1997年6月のこと。初めて挑んだ秋田解禁は、初日、2日目と空振りに終わり、3日目の正直で遂に米代川のサクラマスが微笑んでくれた。それはもう、買ったばかりのロッドやリールが頭から消し飛ぶくらい嬉しくて、その感激に浸ったまま釣りの疲れも忘れ、タックルのことも忘れ、高速道路をひた走り福島の自宅へと戻ってしまったのだ。
それから20年近くの間、吉川は6月の秋田解禁釣行をほぼ毎年続けてきた。
「もちろん解禁の遅さに不満はあったけど、サクラシーズンの最後の砦、最後のお祭りって感じで、思い出もいっぱいあるよね」
例年、山形を中心に遠征を繰り返し、新緑の時期の岩手にも足を伸ばしながら慌ただしく過ぎていく吉川のサクラシーズン。その締めくくりとして臨んできたのが秋田解禁である。
「6月にもなれば、群れを離れてすっかり淡水に馴染んだマスが相手だから、海からの遡上期とは着き場も狙い方もやっぱり違うよ。感覚としては、でかいヤマメを狙う時のイメージに近いかな。一気にプレッシャーが蓄積する解禁2日目以降は特にそう」
時間の許す限り、解禁前日から川をしっかりと見て、自分の経験を糧に、自分の目を信じてポイントを絞り込んでいく。サクラマスはとても希少な魚だが、吉川は『何となく釣れちゃった』というのでは満足できないと言う。

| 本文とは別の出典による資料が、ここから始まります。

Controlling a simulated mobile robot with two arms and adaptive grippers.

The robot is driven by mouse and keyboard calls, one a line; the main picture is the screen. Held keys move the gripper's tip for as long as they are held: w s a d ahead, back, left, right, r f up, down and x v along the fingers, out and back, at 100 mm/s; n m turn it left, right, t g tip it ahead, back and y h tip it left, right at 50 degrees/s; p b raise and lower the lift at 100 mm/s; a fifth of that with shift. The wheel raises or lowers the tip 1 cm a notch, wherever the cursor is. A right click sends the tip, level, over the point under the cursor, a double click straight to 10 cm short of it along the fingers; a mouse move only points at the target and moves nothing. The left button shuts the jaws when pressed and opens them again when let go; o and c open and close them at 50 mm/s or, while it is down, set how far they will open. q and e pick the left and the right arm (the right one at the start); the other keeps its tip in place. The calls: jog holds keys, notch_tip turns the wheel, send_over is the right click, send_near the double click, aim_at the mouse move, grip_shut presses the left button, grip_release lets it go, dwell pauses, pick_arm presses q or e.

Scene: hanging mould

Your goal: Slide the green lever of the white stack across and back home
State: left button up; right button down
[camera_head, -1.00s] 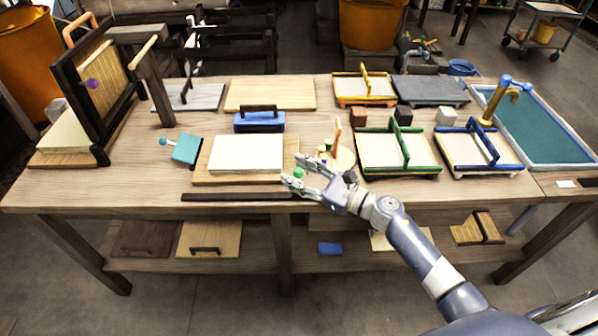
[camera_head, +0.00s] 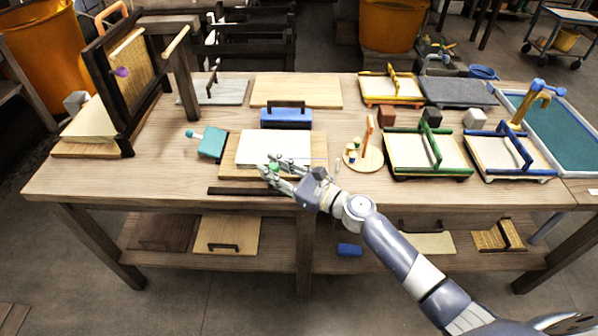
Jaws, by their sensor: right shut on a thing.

「確信を持って、自分の釣りで釣れた、っていう釣りがしたいんだよね。解禁日のポイント選びにしてもさ、毎年魚が着く所、高実績のポイントも確かにあるけど、川の流れは毎年変わるわけで、その時のベストなポイントを探し出したい。その作業が面白いんだ。釣りをしてる時も、魚の反応がなければないなりに、常に何かを試みる。その場のひらめきや工夫を大切にする。一番の手掛かりは何と言っても魚の反応だから、それを目指して何かしらのトライを重ねる。そうやって結果に結びつけることが、釣りを進化させていくってことじゃないかな。確率の低い釣りではあるけど、こういう時はこうだったな、っていう経験の引き出しを少しずつ増やしていくことが大事だと思うし、自分で答えを導き出すのが楽しいんだよね」
淡々と釣りを続けているように見えて、経験豊富な釣り人ほど実は一投一投にきちんと明確な意図が込められている。あえて同じ誘いを再現し続けることもあれば、ヒラの打たせ方、リズム、スピード、あるいはアプローチの角度を細かく変えながらひとつのポイントを攻め続けることもある。そんな吉川のマス釣りは『攻める』という表現がぴたりとハマる。 2014年の6月1日も、そうして彼は秋田のサクラマスを釣り上げたのだった。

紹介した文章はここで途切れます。